We will use the ‘xclim’ package and it’s powerful time-series analysis tools to analyze the streamflow observations of the Salmon River basin. We will compute a few indicators, but you can refer to the xclim documentation to see how you can best make use of it for your specific needs.

%matplotlib inline

import xarray as xr
import xclim
from pandas.plotting import register_matplotlib_converters

from ravenpy.utilities.testdata import get_file, open_dataset

register_matplotlib_converters()

# Get the file we will use to analyze flows
file = "hydro_simulations/raven-gr4j-cemaneige-sim_hmets-0_Hydrographs.nc"
ds = open_dataset(file)

Base flow index

The base flow index is the minimum 7-day average flow divided by the mean flow.

help(xclim.land.base_flow_index)

The base flow index needs as input arguments the link to a NetCDF file storing the stream flow time series, the name of the stream flow variable, and the frequency at which the index is computed (YS: yearly, QS-DEC: seasonally).
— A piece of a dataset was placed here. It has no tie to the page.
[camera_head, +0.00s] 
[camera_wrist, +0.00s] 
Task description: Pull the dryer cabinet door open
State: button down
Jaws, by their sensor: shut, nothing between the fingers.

out = xclim.land.base_flow_index(ds.q_sim)
out.plot()

To compute generic statistics of a time series, use the stats process.

help(xclim.generic.stats)
# Here we compute the annual summer (JJA) minimum
out = xclim.generic.stats(ds.q_sim, op="min", season="JJA")
out.plot()

Frequency analysis

The process freq_analysis is similar to the previous stat in that it fits a series of annual maxima or minima to a statistical distribution, and returns the values corresponding to different return periods.

help(xclim.generic.return_level)

For example, computing the Q(2,7), the minimum 7-days streamflow with a two-year reoccurrence, can be done using the following.

out = xclim.generic.return_level(ds.q_sim, mode="min", t=2, dist="gumbel_r", window=7)
out

An array of return periods can be passed.

out = xclim.generic.return_level(
    ds.q_sim, mode="max", t=(2, 5, 10, 25, 50, 100), dist="gumbel_r"
)
out.plot()

Getting the parameters of the distribution and comparing the fit

It’s sometimes more useful to store the fitted parameters of the distribution rather than storing only the quantiles. In the example below, we’re first computing the annual maxima of the simulated time series, then fitting them to a gumbel distribution using the fit process.

import json

with xclim.set_options(
    check_missing="pct", missing_options={"pct": {"tolerance": 0.05}}
):
    ts = xclim.generic.stats(ds.q_sim, op="max")

ts
with xclim.set_options(check_missing="skip"):
    pa = xclim.generic.fit(ts.isel(nbasins=0), dist="gumbel_r")
pa